┌─ INFORMATION PROVIDED
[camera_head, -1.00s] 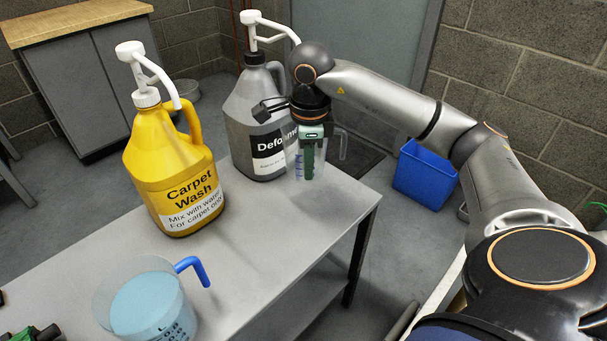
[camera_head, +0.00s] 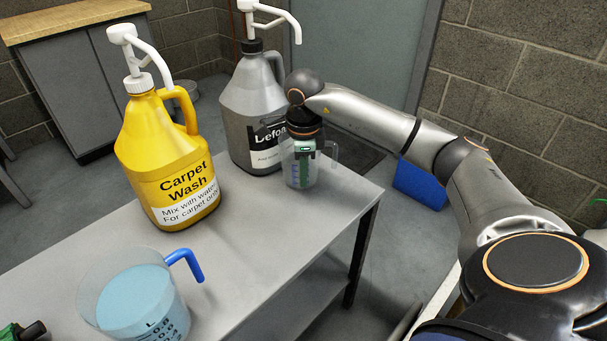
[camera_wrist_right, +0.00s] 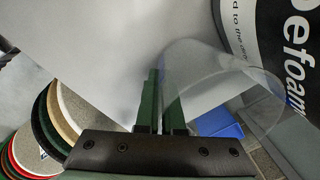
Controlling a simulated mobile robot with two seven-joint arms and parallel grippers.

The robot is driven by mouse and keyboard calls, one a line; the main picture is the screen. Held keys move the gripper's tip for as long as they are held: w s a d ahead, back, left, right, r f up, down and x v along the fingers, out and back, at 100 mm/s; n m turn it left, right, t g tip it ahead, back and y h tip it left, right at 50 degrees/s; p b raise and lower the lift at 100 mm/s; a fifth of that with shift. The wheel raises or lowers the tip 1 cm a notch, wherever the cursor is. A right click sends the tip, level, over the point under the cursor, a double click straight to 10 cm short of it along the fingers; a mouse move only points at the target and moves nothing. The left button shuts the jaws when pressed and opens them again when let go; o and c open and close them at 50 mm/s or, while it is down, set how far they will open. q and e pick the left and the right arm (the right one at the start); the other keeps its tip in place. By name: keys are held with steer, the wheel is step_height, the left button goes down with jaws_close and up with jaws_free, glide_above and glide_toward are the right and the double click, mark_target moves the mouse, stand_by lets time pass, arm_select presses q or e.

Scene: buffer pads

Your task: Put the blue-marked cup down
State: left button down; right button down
└─
» AIM
Pick out the lines above that hold the string "down" and show them.

» EXERCISE RESPONSE
The robot is driven by mouse and keyboard calls, one a line; the main picture is the screen. Held keys move the gripper's tip for as long as they are held: w s a d ahead, back, left, right, r f up, down and x v along the fingers, out and back, at 100 mm/s; n m turn it left, right, t g tip it ahead, back and y h tip it left, right at 50 degrees/s; p b raise and lower the lift at 100 mm/s; a fifth of that with shift. The wheel raises or lowers the tip 1 cm a notch, wherever the cursor is. A right click sends the tip, level, over the point under the cursor, a double click straight to 10 cm short of it along the fingers; a mouse move only points at the target and moves nothing. The left button shuts the jaws when pressed and opens them again when let go; o and c open and close them at 50 mm/s or, while it is down, set how far they will open. q and e pick the left and the right arm (the right one at the start); the other keeps its tip in place. By name: keys are held with steer, the wheel is step_height, the left button goes down with jaws_close and up with jaws_free, glide_above and glide_toward are the right and the double click, mark_target moves the mouse, stand_by lets time pass, arm_select presses q or e.
Your task: Put the blue-marked cup down
State: left button down; right button down

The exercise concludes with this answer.